=== EXERCISE BRIEF ===
Print each line exactly as it is given.

==================================================

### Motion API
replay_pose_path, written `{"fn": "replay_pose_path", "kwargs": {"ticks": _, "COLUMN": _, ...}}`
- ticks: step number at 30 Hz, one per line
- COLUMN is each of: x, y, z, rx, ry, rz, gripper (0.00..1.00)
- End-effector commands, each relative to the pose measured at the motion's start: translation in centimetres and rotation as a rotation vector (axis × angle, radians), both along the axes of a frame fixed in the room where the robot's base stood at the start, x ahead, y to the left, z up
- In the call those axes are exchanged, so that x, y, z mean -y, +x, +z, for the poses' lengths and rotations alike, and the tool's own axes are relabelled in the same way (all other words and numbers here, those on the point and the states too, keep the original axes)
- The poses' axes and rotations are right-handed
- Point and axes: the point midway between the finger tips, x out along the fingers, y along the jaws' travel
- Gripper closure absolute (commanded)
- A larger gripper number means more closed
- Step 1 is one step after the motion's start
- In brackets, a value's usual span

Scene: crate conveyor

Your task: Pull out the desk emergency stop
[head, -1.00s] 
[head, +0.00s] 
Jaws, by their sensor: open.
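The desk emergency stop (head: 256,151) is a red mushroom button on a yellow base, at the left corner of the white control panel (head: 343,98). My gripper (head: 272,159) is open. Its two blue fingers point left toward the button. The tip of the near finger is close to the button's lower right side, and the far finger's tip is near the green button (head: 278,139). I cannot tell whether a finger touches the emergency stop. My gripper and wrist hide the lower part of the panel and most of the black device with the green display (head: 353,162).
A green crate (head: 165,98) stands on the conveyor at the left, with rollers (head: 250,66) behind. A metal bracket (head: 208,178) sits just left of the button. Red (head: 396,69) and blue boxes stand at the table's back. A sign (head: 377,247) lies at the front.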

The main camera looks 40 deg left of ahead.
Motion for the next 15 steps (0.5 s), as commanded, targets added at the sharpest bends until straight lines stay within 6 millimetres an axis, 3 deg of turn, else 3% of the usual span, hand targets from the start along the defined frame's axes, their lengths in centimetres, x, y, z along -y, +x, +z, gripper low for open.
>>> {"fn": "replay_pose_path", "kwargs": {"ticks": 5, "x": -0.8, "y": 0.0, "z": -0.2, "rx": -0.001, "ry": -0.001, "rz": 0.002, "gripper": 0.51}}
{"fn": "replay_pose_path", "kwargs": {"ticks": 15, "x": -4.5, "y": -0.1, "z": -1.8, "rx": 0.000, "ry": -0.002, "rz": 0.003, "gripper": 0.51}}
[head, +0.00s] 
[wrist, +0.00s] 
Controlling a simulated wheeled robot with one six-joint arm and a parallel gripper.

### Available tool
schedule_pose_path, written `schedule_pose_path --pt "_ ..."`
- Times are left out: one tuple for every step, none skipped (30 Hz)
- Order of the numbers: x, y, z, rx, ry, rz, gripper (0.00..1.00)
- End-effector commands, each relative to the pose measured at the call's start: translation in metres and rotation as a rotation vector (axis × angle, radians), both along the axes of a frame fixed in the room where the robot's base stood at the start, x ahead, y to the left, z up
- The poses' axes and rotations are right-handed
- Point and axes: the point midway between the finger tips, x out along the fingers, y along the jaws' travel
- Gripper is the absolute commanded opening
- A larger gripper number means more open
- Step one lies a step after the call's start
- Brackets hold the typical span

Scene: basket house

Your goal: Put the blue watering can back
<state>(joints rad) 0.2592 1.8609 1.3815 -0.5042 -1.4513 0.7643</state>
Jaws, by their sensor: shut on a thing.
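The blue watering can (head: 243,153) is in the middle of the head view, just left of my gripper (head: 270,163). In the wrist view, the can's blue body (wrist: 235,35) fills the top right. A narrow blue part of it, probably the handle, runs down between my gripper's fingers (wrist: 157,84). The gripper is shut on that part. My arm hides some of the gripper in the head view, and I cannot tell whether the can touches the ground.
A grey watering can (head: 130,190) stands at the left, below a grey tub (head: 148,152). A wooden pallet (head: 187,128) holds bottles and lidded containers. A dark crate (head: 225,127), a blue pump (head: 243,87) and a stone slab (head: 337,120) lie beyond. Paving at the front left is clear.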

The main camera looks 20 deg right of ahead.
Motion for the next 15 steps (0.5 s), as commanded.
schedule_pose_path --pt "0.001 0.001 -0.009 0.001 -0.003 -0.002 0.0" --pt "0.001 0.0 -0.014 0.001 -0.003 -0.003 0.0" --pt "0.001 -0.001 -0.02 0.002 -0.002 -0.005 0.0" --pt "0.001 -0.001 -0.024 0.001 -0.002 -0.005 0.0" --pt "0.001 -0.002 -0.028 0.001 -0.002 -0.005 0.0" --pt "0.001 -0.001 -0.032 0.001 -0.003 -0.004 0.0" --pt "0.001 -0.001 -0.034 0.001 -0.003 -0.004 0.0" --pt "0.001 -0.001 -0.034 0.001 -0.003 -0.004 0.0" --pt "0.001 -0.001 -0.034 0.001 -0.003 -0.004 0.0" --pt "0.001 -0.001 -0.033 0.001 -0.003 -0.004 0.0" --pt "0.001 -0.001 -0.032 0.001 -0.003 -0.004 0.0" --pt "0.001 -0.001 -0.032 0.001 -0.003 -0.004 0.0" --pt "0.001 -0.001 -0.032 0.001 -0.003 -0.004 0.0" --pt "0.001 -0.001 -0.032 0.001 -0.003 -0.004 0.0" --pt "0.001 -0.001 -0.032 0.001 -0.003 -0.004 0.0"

==================================================

=== ANSWER ===
### Motion API
replay_pose_path, written `{"fn": "replay_pose_path", "kwargs": {"ticks": _, "COLUMN": _, ...}}`
- ticks: step number at 30 Hz, one per line
- COLUMN is each of: x, y, z, rx, ry, rz, gripper (0.00..1.00)
- End-effector commands, each relative to the pose measured at the motion's start: translation in centimetres and rotation as a rotation vector (axis × angle, radians), both along the axes of a frame fixed in the room where the robot's base stood at the start, x ahead, y to the left, z up
- In the call those axes are exchanged, so that x, y, z mean -y, +x, +z, for the poses' lengths and rotations alike, and the tool's own axes are relabelled in the same way (all other words and numbers here, those on the point and the states too, keep the original axes)
- The poses' axes and rotations are right-handed
- Point and axes: the point midway between the finger tips, x out along the fingers, y along the jaws' travel
- Gripper closure absolute (commanded)
- A larger gripper number means more closed
- Step 1 is one step after the motion's start
- In brackets, a value's usual span

Scene: crate conveyor

Your task: Pull out the desk emergency stop
[head, -1.00s] 
[head, +0.00s] 
Jaws, by their sensor: open.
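The desk emergency stop (head: 256,151) is a red mushroom button on a yellow base, at the left corner of the white control panel (head: 343,98). My gripper (head: 272,159) is open. Its two blue fingers point left toward the button. The tip of the near finger is close to the button's lower right side, and the far finger's tip is near the green button (head: 278,139). I cannot tell whether a finger touches the emergency stop. My gripper and wrist hide the lower part of the panel and most of the black device with the green display (head: 353,162).
A green crate (head: 165,98) stands on the conveyor at the left, with rollers (head: 250,66) behind. A metal bracket (head: 208,178) sits just left of the button. Red (head: 396,69) and blue boxes stand at the table's back. A sign (head: 377,247) lies at the front.

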The main camera looks 40 deg left of ahead.
Motion for the next 15 steps (0.5 s), as commanded, targets added at the sharpest bends until straight lines stay within 6 millimetres an axis, 3 deg of turn, else 3% of the usual span, hand targets from the start along the defined frame's axes, their lengths in centimetres, x, y, z along -y, +x, +z, gripper low for open.
>>> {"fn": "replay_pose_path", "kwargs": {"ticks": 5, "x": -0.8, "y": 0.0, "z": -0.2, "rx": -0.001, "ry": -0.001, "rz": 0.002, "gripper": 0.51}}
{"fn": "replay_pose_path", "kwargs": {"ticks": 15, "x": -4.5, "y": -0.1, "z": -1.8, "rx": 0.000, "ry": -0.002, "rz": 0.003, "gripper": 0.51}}
[head, +0.00s] 
[wrist, +0.00s] 
Controlling a simulated wheeled robot with one six-joint arm and a parallel gripper.

### Available tool
schedule_pose_path, written `schedule_pose_path --pt "_ ..."`
- Times are left out: one tuple for every step, none skipped (30 Hz)
- Order of the numbers: x, y, z, rx, ry, rz, gripper (0.00..1.00)
- End-effector commands, each relative to the pose measured at the call's start: translation in metres and rotation as a rotation vector (axis × angle, radians), both along the axes of a frame fixed in the room where the robot's base stood at the start, x ahead, y to the left, z up
- The poses' axes and rotations are right-handed
- Point and axes: the point midway between the finger tips, x out along the fingers, y along the jaws' travel
- Gripper is the absolute commanded opening
- A larger gripper number means more open
- Step one lies a step after the call's start
- Brackets hold the typical span

Scene: basket house

Your goal: Put the blue watering can back
<state>(joints rad) 0.2592 1.8609 1.3815 -0.5042 -1.4513 0.7643</state>
Jaws, by their sensor: shut on a thing.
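The blue watering can (head: 243,153) is in the middle of the head view, just left of my gripper (head: 270,163). In the wrist view, the can's blue body (wrist: 235,35) fills the top right. A narrow blue part of it, probably the handle, runs down between my gripper's fingers (wrist: 157,84). The gripper is shut on that part. My arm hides some of the gripper in the head view, and I cannot tell whether the can touches the ground.
A grey watering can (head: 130,190) stands at the left, below a grey tub (head: 148,152). A wooden pallet (head: 187,128) holds bottles and lidded containers. A dark crate (head: 225,127), a blue pump (head: 243,87) and a stone slab (head: 337,120) lie beyond. Paving at the front left is clear.

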The main camera looks 20 deg right of ahead.
Motion for the next 15 steps (0.5 s), as commanded.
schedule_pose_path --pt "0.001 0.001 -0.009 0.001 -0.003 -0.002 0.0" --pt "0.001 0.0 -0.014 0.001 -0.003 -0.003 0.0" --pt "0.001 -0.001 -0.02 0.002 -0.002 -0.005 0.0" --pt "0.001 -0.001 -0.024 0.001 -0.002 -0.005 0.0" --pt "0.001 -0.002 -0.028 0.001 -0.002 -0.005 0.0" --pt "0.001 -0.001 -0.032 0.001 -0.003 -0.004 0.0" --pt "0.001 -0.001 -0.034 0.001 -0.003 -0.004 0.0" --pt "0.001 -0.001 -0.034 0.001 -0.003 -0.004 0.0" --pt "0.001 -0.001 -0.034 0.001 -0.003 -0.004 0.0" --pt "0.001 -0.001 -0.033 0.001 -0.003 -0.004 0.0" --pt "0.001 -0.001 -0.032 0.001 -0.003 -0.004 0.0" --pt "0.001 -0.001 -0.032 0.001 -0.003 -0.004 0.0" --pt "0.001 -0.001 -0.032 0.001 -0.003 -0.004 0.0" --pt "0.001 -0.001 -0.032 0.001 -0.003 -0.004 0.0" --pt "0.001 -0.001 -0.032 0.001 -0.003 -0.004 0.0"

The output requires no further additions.